Figure 1 shows how emission detection and debugging are combined in real-time spectrum analysis. With real-time, engineers can trigger on power levels across a spectrum as shown in the bottom panel. The top panel shows the time domain view. This signal is not constant but appears for a short duration about once per millisecond. With this information, engineers can start looking for the likely root cause of this signal when it appears in a design revision. This approach is much more efficient than backtracking from a failed compliance test to find the cause of an issue made more complex over multiple revisions. The left panel in Figure 1 shows a spectrogram view. This shows how the spectrum changes over longer time periods helping engineers determine likely contributors to the emission.
EMI Pre-Compliance in the Time Domain
Real-time visualization enables engineers to trigger and isolate emissions as well as helping to determine root cause, but often the underlying issue is a digital or analog signal that requires debugging of multiple signals together. One of the fastest-growing EMI trends lies in using an advanced analysis oscilloscope to debug these emissions directly in the time domain. Modern oscilloscopes have the capability to accurately visualize the frequency content of embedded signals using enhanced FFTs.
Engineers use this ability to visualize the spectrum over time and correlate analog and digital signals as shown in Figure 2. This is an effective method for isolating time-domain signals that might be causing emissions tor are related to bugs. Use the oscilloscope’s FFT to find the frequencies within a signal, locate the source of a problematic signal, and confirm the digital state that leads to the issue. The ability to correlate multiple analog and digital signals, while comparing their RF energy simplifies debugging for these types of signals.
Scanning for Emissions
The traditional method of EMI pre-compliance testing includes scanning the broader spectrum looking for signals or problems. This method provides a high-performance scan of the instrument’s entire span making it ideal for capturing unexpected emissions. Using CISPR average and quasi-peak detectors add additional insights to emissions behavior. Most engineers do not have access to a chamber for their normal debugging and product updates. In benchtop debugging, engineers use these swept measurements with a near field probe. This captures emissions near the probe perfect for identifying and locating emission sources and areas of concern in fixtures, enclosures, and cabling. Signals can be captured and compared between versions to identify emissions improvements or issues in the latest revision.

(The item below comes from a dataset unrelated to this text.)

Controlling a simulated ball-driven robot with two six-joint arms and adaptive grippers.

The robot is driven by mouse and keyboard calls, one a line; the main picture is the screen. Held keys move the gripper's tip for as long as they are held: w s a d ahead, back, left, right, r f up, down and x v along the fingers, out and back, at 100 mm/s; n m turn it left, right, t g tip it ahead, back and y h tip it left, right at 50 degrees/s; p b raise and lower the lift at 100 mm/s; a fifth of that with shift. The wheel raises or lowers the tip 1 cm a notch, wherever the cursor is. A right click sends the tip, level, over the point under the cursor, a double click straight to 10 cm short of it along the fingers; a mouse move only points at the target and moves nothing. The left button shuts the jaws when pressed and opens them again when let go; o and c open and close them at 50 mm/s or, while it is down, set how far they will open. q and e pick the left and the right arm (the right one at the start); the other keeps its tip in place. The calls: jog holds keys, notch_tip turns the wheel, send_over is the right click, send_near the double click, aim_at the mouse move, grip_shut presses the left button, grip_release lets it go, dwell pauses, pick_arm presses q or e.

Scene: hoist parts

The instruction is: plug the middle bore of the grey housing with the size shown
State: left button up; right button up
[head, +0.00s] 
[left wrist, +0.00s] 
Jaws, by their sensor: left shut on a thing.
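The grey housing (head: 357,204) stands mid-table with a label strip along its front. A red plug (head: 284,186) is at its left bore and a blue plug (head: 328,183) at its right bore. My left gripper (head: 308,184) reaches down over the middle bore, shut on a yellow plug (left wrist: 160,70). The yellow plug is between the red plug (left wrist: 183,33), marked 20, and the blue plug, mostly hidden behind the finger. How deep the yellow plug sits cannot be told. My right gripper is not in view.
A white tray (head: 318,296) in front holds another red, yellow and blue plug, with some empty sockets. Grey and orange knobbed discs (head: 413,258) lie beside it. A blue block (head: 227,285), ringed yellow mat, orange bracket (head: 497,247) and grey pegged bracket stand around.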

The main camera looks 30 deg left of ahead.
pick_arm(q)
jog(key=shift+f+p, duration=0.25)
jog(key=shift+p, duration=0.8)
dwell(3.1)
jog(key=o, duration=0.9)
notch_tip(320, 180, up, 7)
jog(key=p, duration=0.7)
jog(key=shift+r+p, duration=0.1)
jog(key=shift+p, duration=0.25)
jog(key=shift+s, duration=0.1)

Figure 3 shows a 1 GHz scan using near field probes with multiple trace types. This is a common setup for monitoring emissions while sniffing a board with the probe. This method quickly captures a variety of emissions. Signals of interest captured in this mode can be further evaluated using real-time debugging.
Multi-Domain Analysis
When efficient debugging is needed to resolve EMI challenges, the best approach is to combine real-time and time-domain debugging. This combination of instruments makes it possible for an engineer to capture detailed emissions in real-time and correlate them together with analog and digital signals. Advancements in real-time analysis with available IF output means engineers can now set up triggers for emissions at a frequency or power and immediately view the digital state or embedded analog signals. When needed, trigger on embedded signals and quickly verify the resulting spectrum in real-time. The flexibility of these multi-domain test setups makes it easy to isolate emissions or debug signals within a normal debug workflow for engineers. One of the biggest advantages of this approach is that design changes can be evaluated from multiple perspectives. When engineers make changes that they are concerned may have an emissions impact, the instruments can be set up to trigger on the new state and capture the resulting spectrum. When engineers find an emission they can easily synchronize the RF content with the correct state data to determine which design changes may have exacerbated the issue.
EMI Mode Verification
Pre-compliance measurements are ultimately about being confident about your design when it’s time to send the product out for final compliance testing. The ability to capture emissions and design problems in real-time and then debug them helps reduce wasted effort and rework. In order to capture everything that might be found in a compliance, test requires dedicated EMI capabilities. Even without a fully compliant test chamber, EMI measurements can closely match those from a lab. This EMI mode verification requires multiple simultaneous detectors, limit line evaluation, final test verification, and segment definition. Some instruments include a dedicated EMI mode to facilitate this analysis. The EMI mode shown in Figure 4 combines all of these capabilities into an instrument test solution. One of the key advantages to this test methodology is the ability to quickly verify emissions found during a segment scan against multiple detectors and limits. With the correct test setup, this analysis helps engineers stay focused on emissions or signals that are likely big enough to cause compliance issues, while allowing them to ignore emissions that won’t impact the final compliance test.
EMI pre-compliance measurements provide important feedback to engineers throughout the design process. Visualizing and debugging emissions and their root causes is a challenging and time-consuming task for any engineering organization. The emergence of flexible real-time spectrum and time-domain analysis for multi-domain debugging enables engineers to quickly discover issues and solve complex problems on their bench. With a modern oscilloscope and a real-time spectrum analyzer working together, these test techniques provide a flexible set of debugging capabilities that empower engineers to solve problems faster and more efficiently. Getting products to market faster by enabling real-time debugging and building confidence in the design as a project moves into final EMI compliance testing. These debugging modes offer a complete set of EMI pre-compliance capabilities throughout the design process from the first hardware to the final release. Engineers can now access all these capabilities in a pair of instruments that work together to visualize and debug a wide variety of embedded issues.